> [BRIEF]
Set the listing down again in full, word for word, with the pictures left out.

> [STORED DATA]
::::

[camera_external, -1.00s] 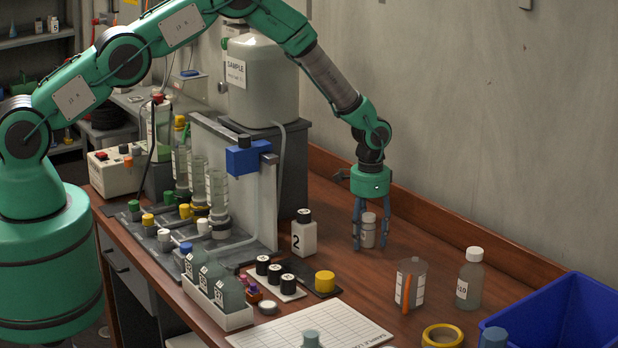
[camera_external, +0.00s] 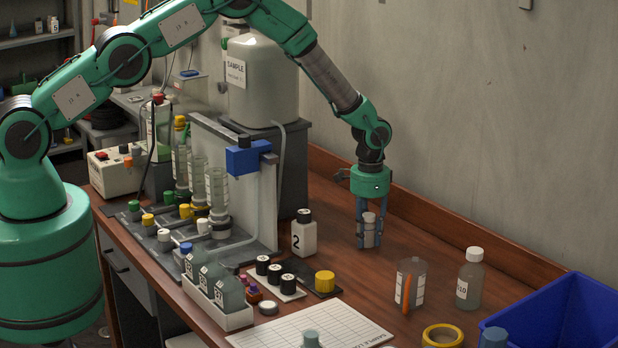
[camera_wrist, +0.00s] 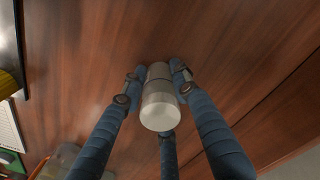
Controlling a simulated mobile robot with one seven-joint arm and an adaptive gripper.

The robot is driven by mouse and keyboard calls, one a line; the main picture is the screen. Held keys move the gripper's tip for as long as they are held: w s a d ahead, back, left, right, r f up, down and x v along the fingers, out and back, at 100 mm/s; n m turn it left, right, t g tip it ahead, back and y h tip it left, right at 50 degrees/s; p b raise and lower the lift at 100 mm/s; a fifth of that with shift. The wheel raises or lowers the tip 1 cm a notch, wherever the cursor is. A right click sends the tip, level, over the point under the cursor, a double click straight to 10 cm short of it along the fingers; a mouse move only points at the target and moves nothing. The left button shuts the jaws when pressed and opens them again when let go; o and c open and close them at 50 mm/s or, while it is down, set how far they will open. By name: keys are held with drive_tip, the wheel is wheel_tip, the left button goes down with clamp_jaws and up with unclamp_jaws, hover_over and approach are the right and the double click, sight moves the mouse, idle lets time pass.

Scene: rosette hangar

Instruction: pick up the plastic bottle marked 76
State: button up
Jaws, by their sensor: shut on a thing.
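My gripper (camera_external: 368,226) points down over the wooden bench, with its blue fingers shut around a small bottle (camera_external: 369,232). The bottle is upright, with a pale cap and a greyish body, and appears to stand on the bench top. In the wrist view the bottle (camera_wrist: 160,100) sits between the fingers of my gripper (camera_wrist: 158,85), its whitish cap facing the camera. The fingers hide part of its sides, and I cannot read any number on it.
A white bottle marked 2 (camera_external: 303,236) stands to the left. A beaker with an orange stick (camera_external: 411,283), a white-capped bottle (camera_external: 470,280) and a blue bin (camera_external: 560,305) are to the right. The back wall is close behind; bench near the gripper's right is clear.

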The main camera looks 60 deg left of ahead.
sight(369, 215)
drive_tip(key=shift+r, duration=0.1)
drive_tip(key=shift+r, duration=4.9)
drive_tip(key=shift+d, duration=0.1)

::::

> [OUTPUT]
[camera_external, -1.00s] 
[camera_external, +0.00s] 
[camera_wrist, +0.00s] 
Controlling a simulated mobile robot with one seven-joint arm and an adaptive gripper.

The robot is driven by mouse and keyboard calls, one a line; the main picture is the screen. Held keys move the gripper's tip for as long as they are held: w s a d ahead, back, left, right, r f up, down and x v along the fingers, out and back, at 100 mm/s; n m turn it left, right, t g tip it ahead, back and y h tip it left, right at 50 degrees/s; p b raise and lower the lift at 100 mm/s; a fifth of that with shift. The wheel raises or lowers the tip 1 cm a notch, wherever the cursor is. A right click sends the tip, level, over the point under the cursor, a double click straight to 10 cm short of it along the fingers; a mouse move only points at the target and moves nothing. The left button shuts the jaws when pressed and opens them again when let go; o and c open and close them at 50 mm/s or, while it is down, set how far they will open. By name: keys are held with drive_tip, the wheel is wheel_tip, the left button goes down with clamp_jaws and up with unclamp_jaws, hover_over and approach are the right and the double click, sight moves the mouse, idle lets time pass.

Scene: rosette hangar

Instruction: pick up the plastic bottle marked 76
State: button up
Jaws, by their sensor: shut on a thing.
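My gripper (camera_external: 368,226) points down over the wooden bench, with its blue fingers shut around a small bottle (camera_external: 369,232). The bottle is upright, with a pale cap and a greyish body, and appears to stand on the bench top. In the wrist view the bottle (camera_wrist: 160,100) sits between the fingers of my gripper (camera_wrist: 158,85), its whitish cap facing the camera. The fingers hide part of its sides, and I cannot read any number on it.
A white bottle marked 2 (camera_external: 303,236) stands to the left. A beaker with an orange stick (camera_external: 411,283), a white-capped bottle (camera_external: 470,280) and a blue bin (camera_external: 560,305) are to the right. The back wall is close behind; bench near the gripper's right is clear.

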The main camera looks 60 deg left of ahead.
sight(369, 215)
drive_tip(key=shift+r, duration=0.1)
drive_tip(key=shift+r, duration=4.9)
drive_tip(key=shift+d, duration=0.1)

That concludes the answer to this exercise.